Bagdonas, in support of his cross-motion, has submitted an affidavit which attempts to explain and downplay his discharge from the army, Aff. of Joseph Bagdonas at P 1-3, to distance himself from the actions of his associate who pointed a machine gun at an undercover ATF agent, id. at P 6, and state that the sawed-off shotgun he previously owned was purchased for home protection and was of legal length. Id. at P 7. This Court has the discretion to consider such additional evidence under 18 U.S.C. § 925(c), which states: "the court may in its discretion admit additional evidence where failure to do so would result in a miscarriage of justice." After consideration of these allegedly mitigating factors, this Court concludes that admission of this affidavit would not render the ATF's denial of relief arbitrary and capricious.
Bagdonas has submitted arguments and an affidavit which articulate a rational interpretation of the administrative record. This interpretation supports the removal of Bagdonas' federal firearms disability. However, the ATF has also articulated a rational basis for concluding that the evidence revealed by investigation establishes that granting relief to Mr.
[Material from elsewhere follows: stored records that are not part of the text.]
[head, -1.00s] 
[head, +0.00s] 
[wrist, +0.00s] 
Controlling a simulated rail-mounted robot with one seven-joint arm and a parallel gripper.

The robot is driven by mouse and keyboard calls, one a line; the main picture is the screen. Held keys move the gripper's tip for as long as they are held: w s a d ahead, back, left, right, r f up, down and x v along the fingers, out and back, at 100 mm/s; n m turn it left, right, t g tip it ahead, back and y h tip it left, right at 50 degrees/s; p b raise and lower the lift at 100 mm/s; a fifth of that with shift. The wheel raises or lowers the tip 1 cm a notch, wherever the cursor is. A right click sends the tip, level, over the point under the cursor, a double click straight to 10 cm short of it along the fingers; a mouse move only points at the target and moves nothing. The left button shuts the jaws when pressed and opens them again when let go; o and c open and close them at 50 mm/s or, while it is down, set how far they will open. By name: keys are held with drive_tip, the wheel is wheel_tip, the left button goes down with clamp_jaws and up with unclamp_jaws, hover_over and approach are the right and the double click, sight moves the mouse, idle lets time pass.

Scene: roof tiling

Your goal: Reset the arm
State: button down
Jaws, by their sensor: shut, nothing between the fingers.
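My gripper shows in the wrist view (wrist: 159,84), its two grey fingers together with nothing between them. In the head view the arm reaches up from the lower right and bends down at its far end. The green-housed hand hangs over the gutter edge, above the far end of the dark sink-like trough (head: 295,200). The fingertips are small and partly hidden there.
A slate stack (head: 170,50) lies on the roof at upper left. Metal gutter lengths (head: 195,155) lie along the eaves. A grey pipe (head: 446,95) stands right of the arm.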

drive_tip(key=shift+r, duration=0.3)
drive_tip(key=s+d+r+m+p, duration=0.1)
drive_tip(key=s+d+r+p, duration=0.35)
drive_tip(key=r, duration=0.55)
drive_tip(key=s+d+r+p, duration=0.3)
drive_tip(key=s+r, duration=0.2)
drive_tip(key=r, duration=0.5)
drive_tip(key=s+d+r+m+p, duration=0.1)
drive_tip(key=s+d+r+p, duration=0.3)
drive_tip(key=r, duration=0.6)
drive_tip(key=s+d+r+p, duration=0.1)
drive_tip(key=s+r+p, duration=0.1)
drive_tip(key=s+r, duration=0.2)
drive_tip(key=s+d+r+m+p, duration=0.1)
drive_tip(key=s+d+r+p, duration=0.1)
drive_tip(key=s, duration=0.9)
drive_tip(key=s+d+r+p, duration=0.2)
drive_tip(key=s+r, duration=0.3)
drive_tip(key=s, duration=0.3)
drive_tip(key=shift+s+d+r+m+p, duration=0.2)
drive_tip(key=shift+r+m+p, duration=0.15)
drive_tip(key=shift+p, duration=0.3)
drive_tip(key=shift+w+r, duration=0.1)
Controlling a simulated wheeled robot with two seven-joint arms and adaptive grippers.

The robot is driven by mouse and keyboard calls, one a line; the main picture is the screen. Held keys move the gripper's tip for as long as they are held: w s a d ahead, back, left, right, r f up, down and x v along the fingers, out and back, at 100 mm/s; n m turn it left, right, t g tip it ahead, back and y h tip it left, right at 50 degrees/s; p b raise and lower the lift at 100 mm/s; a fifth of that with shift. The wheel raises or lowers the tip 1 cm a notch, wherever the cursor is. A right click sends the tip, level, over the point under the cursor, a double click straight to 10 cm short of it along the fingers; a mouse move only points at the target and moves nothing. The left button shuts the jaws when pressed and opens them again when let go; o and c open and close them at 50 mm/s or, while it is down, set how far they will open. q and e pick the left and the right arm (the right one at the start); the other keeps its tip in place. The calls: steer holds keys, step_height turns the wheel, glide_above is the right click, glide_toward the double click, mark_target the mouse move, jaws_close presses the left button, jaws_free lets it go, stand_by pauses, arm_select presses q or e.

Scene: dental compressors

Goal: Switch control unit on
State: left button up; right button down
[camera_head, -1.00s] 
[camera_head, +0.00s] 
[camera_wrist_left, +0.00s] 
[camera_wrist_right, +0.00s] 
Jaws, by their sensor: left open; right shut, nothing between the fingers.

Bagdonas would be potentially detrimental to the public safety. Further, the ATF has demonstrated a rational connection between the denial of Bagdonas' application for relief and the evidence of Bagdonas' prior emotional instability, Bagdonas' criminal history, the circumstances of Bagdonas' violation of federal firearms law and the willful nature of Bagdonas' violation of federal firearms law. See Administrative Record at 98-107. Under these circumstances the ATF's denial of relief must be affirmed. See Environmental Defense Fund, Inc., 657 F.2d at 283 ("judicial affirmance [is mandated] if a rational basis for the agency's decision is presented") (citations omitted).
The undisputed material facts demonstrate that the ATF had a rational basis for its denial of Bagdonas' application for relief of federal firearms disability. Therefore, the ATF's motion for summary judgment is granted and Bagdonas' cross-motion for summary judgment is denied. This case is terminated. Each party is to bear their own costs.